**Stored data:**
═══

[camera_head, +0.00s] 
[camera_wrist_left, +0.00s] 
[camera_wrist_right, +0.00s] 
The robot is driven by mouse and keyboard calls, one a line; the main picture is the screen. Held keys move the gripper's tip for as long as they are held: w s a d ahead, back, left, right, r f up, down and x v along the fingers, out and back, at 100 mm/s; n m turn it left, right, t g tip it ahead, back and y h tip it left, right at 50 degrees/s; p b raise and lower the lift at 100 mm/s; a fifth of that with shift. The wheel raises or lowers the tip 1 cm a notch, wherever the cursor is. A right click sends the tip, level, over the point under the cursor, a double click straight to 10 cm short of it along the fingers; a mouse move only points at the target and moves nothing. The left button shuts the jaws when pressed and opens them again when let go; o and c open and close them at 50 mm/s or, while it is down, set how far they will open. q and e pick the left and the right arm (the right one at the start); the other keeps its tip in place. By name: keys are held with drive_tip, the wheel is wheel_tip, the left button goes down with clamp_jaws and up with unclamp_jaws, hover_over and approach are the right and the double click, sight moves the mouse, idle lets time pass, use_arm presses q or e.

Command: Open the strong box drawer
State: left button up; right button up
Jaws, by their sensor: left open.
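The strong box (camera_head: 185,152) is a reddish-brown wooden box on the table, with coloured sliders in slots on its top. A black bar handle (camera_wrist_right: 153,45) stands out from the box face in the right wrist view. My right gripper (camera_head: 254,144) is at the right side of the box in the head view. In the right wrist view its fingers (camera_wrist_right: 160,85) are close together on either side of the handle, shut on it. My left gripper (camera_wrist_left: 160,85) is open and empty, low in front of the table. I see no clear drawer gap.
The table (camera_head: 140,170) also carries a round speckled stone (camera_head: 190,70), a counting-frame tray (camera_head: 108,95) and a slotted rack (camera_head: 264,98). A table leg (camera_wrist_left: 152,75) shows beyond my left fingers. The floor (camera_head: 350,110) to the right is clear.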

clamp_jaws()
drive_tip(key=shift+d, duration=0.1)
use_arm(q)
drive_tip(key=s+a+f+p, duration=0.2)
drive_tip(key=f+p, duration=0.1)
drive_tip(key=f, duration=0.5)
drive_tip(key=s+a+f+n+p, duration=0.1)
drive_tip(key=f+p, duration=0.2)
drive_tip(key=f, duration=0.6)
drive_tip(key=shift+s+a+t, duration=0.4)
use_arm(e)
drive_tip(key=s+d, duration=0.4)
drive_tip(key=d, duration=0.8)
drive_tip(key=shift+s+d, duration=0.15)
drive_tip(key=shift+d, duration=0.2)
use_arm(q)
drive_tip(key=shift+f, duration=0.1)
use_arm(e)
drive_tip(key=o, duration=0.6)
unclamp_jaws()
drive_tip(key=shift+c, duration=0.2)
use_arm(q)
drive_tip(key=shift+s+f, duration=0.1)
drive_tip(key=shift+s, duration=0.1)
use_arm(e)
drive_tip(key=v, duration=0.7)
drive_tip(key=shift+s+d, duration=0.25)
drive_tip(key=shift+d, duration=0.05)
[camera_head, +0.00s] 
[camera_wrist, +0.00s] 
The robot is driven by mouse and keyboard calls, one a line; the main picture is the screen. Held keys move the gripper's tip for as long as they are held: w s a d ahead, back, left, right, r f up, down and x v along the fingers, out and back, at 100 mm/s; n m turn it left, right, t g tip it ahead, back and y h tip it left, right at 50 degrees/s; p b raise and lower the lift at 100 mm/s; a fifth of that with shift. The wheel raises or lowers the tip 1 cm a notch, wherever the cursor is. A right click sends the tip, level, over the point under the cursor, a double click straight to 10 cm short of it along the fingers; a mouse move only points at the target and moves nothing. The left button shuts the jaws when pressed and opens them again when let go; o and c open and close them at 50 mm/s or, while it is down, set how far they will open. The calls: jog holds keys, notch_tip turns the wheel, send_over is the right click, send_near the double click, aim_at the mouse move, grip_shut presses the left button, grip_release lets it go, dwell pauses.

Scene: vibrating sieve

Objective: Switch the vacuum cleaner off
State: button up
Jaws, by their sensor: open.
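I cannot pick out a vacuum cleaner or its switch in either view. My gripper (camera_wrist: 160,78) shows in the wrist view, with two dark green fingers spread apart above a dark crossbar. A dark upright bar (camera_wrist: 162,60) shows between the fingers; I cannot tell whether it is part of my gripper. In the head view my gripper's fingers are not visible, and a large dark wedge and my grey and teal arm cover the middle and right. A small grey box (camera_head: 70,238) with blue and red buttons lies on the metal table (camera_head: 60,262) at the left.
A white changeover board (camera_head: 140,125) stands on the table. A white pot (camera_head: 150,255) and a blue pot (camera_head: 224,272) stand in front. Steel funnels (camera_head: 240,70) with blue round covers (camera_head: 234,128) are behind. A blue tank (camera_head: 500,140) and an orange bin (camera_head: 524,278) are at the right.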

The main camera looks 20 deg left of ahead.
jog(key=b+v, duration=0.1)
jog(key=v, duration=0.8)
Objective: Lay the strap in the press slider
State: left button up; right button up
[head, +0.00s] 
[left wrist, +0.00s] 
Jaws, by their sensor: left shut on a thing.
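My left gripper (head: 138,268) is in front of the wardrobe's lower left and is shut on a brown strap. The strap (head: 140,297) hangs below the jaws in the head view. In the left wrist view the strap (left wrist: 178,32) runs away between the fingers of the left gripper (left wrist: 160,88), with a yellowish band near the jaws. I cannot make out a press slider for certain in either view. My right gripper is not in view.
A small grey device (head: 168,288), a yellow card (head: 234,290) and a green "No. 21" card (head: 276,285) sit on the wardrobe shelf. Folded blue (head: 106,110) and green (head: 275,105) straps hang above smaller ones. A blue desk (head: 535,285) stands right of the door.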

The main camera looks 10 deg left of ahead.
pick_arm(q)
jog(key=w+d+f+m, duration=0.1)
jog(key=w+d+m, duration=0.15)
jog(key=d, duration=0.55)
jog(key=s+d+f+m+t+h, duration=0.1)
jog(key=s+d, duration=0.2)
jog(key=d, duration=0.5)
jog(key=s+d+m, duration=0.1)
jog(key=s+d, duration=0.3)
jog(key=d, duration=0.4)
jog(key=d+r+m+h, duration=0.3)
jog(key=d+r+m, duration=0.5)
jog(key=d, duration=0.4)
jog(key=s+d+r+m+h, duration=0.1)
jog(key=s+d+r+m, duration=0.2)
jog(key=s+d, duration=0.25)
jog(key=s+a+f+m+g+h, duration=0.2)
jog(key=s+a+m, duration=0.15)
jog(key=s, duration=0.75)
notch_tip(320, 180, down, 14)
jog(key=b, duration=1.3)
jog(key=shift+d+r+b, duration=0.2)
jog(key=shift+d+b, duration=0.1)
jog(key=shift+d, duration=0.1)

═══

**Work required:** Every entry needs to be retyped exactly.

**Response for this exercise:**
[camera_head, +0.00s] 
[camera_wrist_left, +0.00s] 
[camera_wrist_right, +0.00s] 
The robot is driven by mouse and keyboard calls, one a line; the main picture is the screen. Held keys move the gripper's tip for as long as they are held: w s a d ahead, back, left, right, r f up, down and x v along the fingers, out and back, at 100 mm/s; n m turn it left, right, t g tip it ahead, back and y h tip it left, right at 50 degrees/s; p b raise and lower the lift at 100 mm/s; a fifth of that with shift. The wheel raises or lowers the tip 1 cm a notch, wherever the cursor is. A right click sends the tip, level, over the point under the cursor, a double click straight to 10 cm short of it along the fingers; a mouse move only points at the target and moves nothing. The left button shuts the jaws when pressed and opens them again when let go; o and c open and close them at 50 mm/s or, while it is down, set how far they will open. q and e pick the left and the right arm (the right one at the start); the other keeps its tip in place. By name: keys are held with drive_tip, the wheel is wheel_tip, the left button goes down with clamp_jaws and up with unclamp_jaws, hover_over and approach are the right and the double click, sight moves the mouse, idle lets time pass, use_arm presses q or e.

Command: Open the strong box drawer
State: left button up; right button up
Jaws, by their sensor: left open.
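The strong box (camera_head: 185,152) is a reddish-brown wooden box on the table, with coloured sliders in slots on its top. A black bar handle (camera_wrist_right: 153,45) stands out from the box face in the right wrist view. My right gripper (camera_head: 254,144) is at the right side of the box in the head view. In the right wrist view its fingers (camera_wrist_right: 160,85) are close together on either side of the handle, shut on it. My left gripper (camera_wrist_left: 160,85) is open and empty, low in front of the table. I see no clear drawer gap.
The table (camera_head: 140,170) also carries a round speckled stone (camera_head: 190,70), a counting-frame tray (camera_head: 108,95) and a slotted rack (camera_head: 264,98). A table leg (camera_wrist_left: 152,75) shows beyond my left fingers. The floor (camera_head: 350,110) to the right is clear.

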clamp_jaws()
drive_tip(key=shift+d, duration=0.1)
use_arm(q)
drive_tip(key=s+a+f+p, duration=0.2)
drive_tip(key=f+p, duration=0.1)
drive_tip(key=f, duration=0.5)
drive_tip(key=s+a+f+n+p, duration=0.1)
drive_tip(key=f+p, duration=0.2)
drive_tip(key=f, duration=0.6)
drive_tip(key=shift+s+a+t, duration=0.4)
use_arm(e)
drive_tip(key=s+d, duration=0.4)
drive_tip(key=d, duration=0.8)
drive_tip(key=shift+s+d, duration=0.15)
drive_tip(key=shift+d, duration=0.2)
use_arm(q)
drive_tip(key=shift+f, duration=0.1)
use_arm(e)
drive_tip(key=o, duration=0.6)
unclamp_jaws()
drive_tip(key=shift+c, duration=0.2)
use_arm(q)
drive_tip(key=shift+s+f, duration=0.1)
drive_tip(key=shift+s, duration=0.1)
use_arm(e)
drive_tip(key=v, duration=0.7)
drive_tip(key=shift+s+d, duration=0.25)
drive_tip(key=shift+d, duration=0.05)
[camera_head, +0.00s] 
[camera_wrist, +0.00s] 
The robot is driven by mouse and keyboard calls, one a line; the main picture is the screen. Held keys move the gripper's tip for as long as they are held: w s a d ahead, back, left, right, r f up, down and x v along the fingers, out and back, at 100 mm/s; n m turn it left, right, t g tip it ahead, back and y h tip it left, right at 50 degrees/s; p b raise and lower the lift at 100 mm/s; a fifth of that with shift. The wheel raises or lowers the tip 1 cm a notch, wherever the cursor is. A right click sends the tip, level, over the point under the cursor, a double click straight to 10 cm short of it along the fingers; a mouse move only points at the target and moves nothing. The left button shuts the jaws when pressed and opens them again when let go; o and c open and close them at 50 mm/s or, while it is down, set how far they will open. The calls: jog holds keys, notch_tip turns the wheel, send_over is the right click, send_near the double click, aim_at the mouse move, grip_shut presses the left button, grip_release lets it go, dwell pauses.

Scene: vibrating sieve

Objective: Switch the vacuum cleaner off
State: button up
Jaws, by their sensor: open.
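I cannot pick out a vacuum cleaner or its switch in either view. My gripper (camera_wrist: 160,78) shows in the wrist view, with two dark green fingers spread apart above a dark crossbar. A dark upright bar (camera_wrist: 162,60) shows between the fingers; I cannot tell whether it is part of my gripper. In the head view my gripper's fingers are not visible, and a large dark wedge and my grey and teal arm cover the middle and right. A small grey box (camera_head: 70,238) with blue and red buttons lies on the metal table (camera_head: 60,262) at the left.
A white changeover board (camera_head: 140,125) stands on the table. A white pot (camera_head: 150,255) and a blue pot (camera_head: 224,272) stand in front. Steel funnels (camera_head: 240,70) with blue round covers (camera_head: 234,128) are behind. A blue tank (camera_head: 500,140) and an orange bin (camera_head: 524,278) are at the right.

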The main camera looks 20 deg left of ahead.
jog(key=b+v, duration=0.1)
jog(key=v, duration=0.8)
Objective: Lay the strap in the press slider
State: left button up; right button up
[head, +0.00s] 
[left wrist, +0.00s] 
Jaws, by their sensor: left shut on a thing.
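My left gripper (head: 138,268) is in front of the wardrobe's lower left and is shut on a brown strap. The strap (head: 140,297) hangs below the jaws in the head view. In the left wrist view the strap (left wrist: 178,32) runs away between the fingers of the left gripper (left wrist: 160,88), with a yellowish band near the jaws. I cannot make out a press slider for certain in either view. My right gripper is not in view.
A small grey device (head: 168,288), a yellow card (head: 234,290) and a green "No. 21" card (head: 276,285) sit on the wardrobe shelf. Folded blue (head: 106,110) and green (head: 275,105) straps hang above smaller ones. A blue desk (head: 535,285) stands right of the door.

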The main camera looks 10 deg left of ahead.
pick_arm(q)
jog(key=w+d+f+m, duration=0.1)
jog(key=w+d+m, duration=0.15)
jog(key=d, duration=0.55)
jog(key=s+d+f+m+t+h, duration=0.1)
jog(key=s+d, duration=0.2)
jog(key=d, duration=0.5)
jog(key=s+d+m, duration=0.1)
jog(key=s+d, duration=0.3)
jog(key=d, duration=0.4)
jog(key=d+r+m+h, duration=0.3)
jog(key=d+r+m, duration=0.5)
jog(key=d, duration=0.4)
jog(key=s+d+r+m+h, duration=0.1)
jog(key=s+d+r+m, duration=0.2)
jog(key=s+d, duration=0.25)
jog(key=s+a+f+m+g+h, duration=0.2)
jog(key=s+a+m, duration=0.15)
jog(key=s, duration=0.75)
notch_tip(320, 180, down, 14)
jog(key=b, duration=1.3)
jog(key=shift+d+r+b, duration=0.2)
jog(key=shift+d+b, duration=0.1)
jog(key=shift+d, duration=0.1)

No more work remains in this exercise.